За сим требовалось мнение наместника, князя Барятинского. Докладывая эту бумагу князю Александру Ивановичу Барятинскому и изложив ему кратко, но ясно сущность дела, я представил ему мое мнение, состоявшее в следующем: если есть основательная причина к отдаче князьям Орбелиановым Лорийской степи, мне неизвестная, то по всему было бы благовиднее, представив непосредственно Государю Императору о запутанности и темноте прав князей Орбелиановых на Лорийскую степь, исходатайствовать прямо пожалование им ее; что кончить это дело так, как теперь предположено, было бы несообразно с достоинством правительства, потому что все основания к утверждению притязаний на эту землю неверны, превратны и даже заключаются в подлогах; что это возбудит негодование и ропот других здешних землевладельцев, из коих у многих предки имели во владении земли, которых они лишились и которых им теперь не отдают (что действительно и последовало).
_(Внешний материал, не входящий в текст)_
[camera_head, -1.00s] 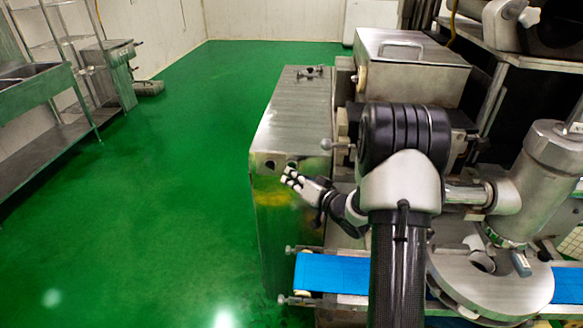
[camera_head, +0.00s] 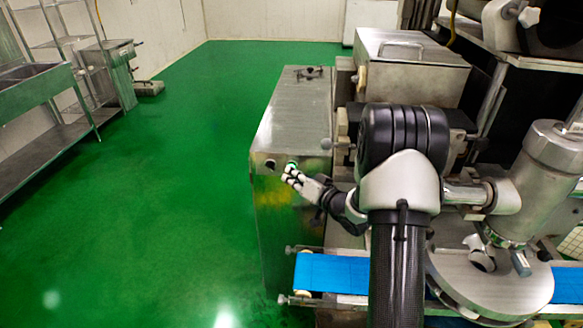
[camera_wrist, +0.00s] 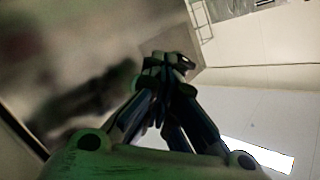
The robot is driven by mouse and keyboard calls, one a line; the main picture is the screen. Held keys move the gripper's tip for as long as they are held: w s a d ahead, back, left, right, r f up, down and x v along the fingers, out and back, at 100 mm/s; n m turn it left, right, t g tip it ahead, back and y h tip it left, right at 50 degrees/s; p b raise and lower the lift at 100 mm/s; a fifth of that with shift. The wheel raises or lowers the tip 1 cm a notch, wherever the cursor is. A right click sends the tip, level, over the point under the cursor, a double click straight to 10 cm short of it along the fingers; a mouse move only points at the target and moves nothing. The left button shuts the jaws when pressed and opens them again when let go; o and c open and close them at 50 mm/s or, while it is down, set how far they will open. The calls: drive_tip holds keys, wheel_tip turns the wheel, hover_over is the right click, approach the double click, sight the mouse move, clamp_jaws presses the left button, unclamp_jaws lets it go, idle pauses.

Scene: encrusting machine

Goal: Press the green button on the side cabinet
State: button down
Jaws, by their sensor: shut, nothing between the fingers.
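The side cabinet (camera_head: 294,115) is a tall brushed-metal box in the middle of the head view. Near the top of its front face are a dark round knob (camera_head: 270,163) and, to the right, the green button (camera_head: 292,165), a small pale-green spot partly hidden by my fingertips. My gripper (camera_head: 288,176) is shut and empty, with its tips at or just in front of the button. I cannot tell whether they touch it. In the wrist view my closed fingertips (camera_wrist: 165,62) point toward a blurred grey surface; the button is not distinguishable there.
A blue conveyor belt (camera_head: 330,273) runs below my arm. A metal hopper box (camera_head: 410,62) and the machine's round turntable (camera_head: 490,285) stand to the right. A steel sink bench (camera_head: 35,120) is at the left. The green floor left of the cabinet is clear.

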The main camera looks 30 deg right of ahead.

Но все это было напрасно. Кажется, что у князей Воронцова и Барятинского, как и у многих наших вельмож старого доброго времени, преобладала укоренившаяся уверенность, что справедливость и правосудие не всегда то, что оно есть по совести, по здравому смыслу и по логике, а только то, что сообразно с их желаниями и самовластным стремлением кончить дело по своему произволу.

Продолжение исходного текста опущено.